We all stood in a circle and Jess explained where this activity had come from. After she finished telling the story, half of the circle stood in the center with their eyes closed and arms to their side.
In this activity, those in the center will just stand there in the dimly lit room. And those on the outside will come up to one person at a time and either hug them, shake their hand, or pat their shoulder, whatever feels the most comfortable for not only the receiver but for the giver as well. We did this to give each other love. The reason why they had their eyes closed was that it didn’t matter where the love came from, it just mattered that love was coming towards them.
Will began playing the song for the activity; Angel by Sarah Mclachlan.
“Angels fall.”
Those on the outer circle, I included, began walking towards the people in the center.

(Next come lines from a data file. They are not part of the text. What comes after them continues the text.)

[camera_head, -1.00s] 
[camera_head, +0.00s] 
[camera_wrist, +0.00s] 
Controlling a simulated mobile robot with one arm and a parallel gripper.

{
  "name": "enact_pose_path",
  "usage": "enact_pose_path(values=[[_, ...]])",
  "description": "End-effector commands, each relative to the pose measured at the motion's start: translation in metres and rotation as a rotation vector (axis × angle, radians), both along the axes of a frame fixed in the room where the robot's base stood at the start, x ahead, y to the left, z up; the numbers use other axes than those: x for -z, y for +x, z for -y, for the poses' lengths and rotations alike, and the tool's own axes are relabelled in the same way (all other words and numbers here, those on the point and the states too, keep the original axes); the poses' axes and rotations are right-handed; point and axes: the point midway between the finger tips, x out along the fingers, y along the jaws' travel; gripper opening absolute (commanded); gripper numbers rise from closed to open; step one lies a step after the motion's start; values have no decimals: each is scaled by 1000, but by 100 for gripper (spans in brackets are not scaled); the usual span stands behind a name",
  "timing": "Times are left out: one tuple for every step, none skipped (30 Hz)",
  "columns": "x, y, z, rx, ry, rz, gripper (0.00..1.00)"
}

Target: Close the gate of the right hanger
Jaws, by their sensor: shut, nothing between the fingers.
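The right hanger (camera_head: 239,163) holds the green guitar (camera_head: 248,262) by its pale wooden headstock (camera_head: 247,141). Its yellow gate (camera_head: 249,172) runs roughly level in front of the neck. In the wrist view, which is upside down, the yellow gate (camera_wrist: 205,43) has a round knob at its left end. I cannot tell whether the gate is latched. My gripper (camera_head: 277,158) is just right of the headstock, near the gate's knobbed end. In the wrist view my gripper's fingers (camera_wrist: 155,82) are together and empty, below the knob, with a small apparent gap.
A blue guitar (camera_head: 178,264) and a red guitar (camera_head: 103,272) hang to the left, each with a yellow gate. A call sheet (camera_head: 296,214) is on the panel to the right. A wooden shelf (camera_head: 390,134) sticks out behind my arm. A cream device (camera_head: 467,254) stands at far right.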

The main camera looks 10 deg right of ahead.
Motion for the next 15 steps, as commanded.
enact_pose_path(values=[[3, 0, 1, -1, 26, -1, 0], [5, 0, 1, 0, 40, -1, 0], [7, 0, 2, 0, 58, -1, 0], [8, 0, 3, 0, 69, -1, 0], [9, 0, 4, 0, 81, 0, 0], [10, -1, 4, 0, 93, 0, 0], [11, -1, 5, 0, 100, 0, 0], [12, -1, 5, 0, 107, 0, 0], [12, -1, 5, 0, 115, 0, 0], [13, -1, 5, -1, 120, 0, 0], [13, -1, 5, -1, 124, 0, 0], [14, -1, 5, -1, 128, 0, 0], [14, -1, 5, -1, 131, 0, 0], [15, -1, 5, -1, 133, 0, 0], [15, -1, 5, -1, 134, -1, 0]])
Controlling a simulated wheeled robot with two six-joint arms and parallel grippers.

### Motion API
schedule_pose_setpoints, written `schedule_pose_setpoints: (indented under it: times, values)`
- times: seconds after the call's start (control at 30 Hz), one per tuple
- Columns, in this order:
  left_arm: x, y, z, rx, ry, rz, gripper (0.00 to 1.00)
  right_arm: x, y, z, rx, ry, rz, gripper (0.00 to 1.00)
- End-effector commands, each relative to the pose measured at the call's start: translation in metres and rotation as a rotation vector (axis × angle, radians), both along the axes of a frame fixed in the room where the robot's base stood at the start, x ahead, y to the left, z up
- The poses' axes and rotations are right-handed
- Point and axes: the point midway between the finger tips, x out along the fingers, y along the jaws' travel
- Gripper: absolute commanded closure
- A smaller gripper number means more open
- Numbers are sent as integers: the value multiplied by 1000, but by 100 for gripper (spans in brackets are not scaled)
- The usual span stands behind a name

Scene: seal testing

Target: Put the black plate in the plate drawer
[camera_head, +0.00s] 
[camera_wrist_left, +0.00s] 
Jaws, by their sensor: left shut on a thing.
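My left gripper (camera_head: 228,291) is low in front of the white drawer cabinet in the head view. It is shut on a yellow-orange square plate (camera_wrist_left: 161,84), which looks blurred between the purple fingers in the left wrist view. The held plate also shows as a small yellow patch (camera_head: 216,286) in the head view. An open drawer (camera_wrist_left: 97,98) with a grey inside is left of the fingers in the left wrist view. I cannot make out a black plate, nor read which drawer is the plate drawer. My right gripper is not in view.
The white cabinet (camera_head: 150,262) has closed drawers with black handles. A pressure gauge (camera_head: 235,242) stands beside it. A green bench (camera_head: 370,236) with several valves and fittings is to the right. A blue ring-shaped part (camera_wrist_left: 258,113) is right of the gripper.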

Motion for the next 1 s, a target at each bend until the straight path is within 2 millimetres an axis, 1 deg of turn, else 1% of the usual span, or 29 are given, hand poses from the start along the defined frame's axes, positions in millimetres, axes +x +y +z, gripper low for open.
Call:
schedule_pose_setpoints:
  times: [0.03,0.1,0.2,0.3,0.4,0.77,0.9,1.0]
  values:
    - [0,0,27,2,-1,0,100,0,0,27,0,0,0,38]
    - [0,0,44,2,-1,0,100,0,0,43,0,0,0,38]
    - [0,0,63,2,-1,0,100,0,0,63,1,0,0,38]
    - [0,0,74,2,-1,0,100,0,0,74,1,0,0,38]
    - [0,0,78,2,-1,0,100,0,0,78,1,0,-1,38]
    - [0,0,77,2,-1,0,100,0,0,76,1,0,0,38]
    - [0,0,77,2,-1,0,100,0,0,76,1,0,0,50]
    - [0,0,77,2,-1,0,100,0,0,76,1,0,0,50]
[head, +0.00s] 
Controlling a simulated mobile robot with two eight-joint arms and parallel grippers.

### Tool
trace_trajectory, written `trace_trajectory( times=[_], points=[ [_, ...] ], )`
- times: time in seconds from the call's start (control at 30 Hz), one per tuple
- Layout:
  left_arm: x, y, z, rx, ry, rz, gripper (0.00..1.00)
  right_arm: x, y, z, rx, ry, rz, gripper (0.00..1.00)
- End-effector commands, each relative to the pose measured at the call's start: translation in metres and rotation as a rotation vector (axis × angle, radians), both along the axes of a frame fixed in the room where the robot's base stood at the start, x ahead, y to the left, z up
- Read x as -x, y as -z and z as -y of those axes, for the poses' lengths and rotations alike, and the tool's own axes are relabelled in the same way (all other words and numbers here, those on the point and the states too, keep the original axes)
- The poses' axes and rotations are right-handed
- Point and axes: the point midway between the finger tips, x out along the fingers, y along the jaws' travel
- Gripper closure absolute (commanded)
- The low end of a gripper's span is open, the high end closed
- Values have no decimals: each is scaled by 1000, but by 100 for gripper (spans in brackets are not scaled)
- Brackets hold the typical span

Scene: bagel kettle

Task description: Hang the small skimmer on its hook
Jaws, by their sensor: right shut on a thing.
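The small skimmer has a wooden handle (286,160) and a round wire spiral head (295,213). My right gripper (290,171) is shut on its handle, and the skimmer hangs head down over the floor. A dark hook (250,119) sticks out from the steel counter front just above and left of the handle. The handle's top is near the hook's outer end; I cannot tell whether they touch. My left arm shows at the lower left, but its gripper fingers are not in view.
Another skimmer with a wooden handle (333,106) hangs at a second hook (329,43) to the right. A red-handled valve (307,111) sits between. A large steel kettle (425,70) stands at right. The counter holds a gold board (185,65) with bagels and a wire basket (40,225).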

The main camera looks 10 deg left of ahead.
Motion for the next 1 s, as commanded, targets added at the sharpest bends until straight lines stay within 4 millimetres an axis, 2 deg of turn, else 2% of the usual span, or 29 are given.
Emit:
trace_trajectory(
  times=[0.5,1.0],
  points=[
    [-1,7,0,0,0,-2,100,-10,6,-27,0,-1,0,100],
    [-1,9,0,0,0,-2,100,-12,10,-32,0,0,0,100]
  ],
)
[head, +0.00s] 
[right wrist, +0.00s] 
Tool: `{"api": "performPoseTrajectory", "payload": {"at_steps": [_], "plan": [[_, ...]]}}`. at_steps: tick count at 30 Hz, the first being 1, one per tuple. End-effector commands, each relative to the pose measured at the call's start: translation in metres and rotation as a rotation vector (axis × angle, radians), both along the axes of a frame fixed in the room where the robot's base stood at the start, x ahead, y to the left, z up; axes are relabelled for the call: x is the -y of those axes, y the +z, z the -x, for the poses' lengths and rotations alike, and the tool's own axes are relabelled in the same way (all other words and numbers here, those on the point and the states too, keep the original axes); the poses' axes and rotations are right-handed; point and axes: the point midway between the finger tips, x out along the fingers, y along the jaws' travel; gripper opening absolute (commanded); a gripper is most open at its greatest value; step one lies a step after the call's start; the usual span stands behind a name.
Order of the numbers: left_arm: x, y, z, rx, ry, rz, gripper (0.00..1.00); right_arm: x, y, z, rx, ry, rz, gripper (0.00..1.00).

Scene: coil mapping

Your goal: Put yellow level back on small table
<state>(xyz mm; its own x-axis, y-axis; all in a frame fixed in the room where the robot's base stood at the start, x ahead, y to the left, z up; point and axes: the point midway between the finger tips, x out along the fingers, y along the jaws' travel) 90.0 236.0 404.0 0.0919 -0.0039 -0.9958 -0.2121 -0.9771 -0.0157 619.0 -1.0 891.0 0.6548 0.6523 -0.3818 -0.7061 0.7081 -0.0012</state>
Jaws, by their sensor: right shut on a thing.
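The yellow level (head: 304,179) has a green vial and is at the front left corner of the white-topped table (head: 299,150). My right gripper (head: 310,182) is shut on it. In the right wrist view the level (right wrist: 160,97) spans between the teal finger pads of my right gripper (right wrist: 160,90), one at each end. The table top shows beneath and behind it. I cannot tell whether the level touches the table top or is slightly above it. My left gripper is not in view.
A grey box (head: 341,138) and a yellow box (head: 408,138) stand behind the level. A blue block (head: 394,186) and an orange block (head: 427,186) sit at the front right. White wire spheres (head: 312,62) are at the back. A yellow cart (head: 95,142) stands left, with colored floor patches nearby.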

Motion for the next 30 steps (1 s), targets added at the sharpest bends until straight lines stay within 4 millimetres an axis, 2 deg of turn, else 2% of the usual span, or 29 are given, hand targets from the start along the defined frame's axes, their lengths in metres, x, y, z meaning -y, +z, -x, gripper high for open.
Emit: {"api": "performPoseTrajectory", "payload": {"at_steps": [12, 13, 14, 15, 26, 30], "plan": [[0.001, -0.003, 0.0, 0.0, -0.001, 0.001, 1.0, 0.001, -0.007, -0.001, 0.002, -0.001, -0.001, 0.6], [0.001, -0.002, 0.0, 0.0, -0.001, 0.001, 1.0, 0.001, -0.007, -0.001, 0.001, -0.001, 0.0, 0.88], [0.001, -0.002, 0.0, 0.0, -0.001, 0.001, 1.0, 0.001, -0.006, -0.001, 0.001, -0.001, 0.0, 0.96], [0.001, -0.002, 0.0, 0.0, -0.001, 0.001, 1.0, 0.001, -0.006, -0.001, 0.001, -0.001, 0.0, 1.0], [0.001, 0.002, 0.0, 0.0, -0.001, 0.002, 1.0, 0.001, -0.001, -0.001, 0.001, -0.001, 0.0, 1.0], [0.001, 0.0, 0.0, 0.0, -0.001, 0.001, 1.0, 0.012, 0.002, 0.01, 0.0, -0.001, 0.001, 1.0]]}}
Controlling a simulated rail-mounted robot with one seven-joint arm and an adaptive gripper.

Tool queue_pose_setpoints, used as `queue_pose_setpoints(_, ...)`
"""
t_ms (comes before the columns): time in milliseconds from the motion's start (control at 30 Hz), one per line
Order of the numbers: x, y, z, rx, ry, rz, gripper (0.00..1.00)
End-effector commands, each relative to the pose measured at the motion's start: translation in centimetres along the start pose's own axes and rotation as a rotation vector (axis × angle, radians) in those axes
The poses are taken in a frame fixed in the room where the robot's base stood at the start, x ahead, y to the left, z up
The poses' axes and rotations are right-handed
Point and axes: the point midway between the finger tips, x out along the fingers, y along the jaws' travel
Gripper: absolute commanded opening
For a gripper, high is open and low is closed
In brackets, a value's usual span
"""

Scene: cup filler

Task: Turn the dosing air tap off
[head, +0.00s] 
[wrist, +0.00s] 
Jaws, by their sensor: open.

I hugged my first person tightly, and then when I got to the second, I began to cry. It was a mixture of the warmth of the body that I held, the emotional song, the meaning of this activity, and just everything that we did, not only that night but the entire camp as well.
After the song ended, those who were in the center were now on the outside, meaning that I was now in the middle.
I closed my eyes. Stood there, and waited. The song restarted, “Angels fall.”
I received my first hug as I continued to cry on their shoulder. We weren’t supposed to be saying anything when you would be giving people love because it was supposed to be anonymous. But a few of my friends who I was comforting and crying with, came up to me and gave me a warm hug and whispered to me, “I’m so proud of you.” Which caused me to cry even more.
The end of the night was just a big reflection of everything that had happened that night. But for me, it was a reflection of the entire camp. I made so many new and amazing friends, I met adults who I knew I could trust, and I made so many memories that would be unforgettable.
This camp wasn’t just for fun like I thought it was. It was truly life-changing. Not only did I get to know new people and friends, but I got to know myself more. I began to come to terms with who I am as a person and had the opportunity to discover who I want to be, and soon to become.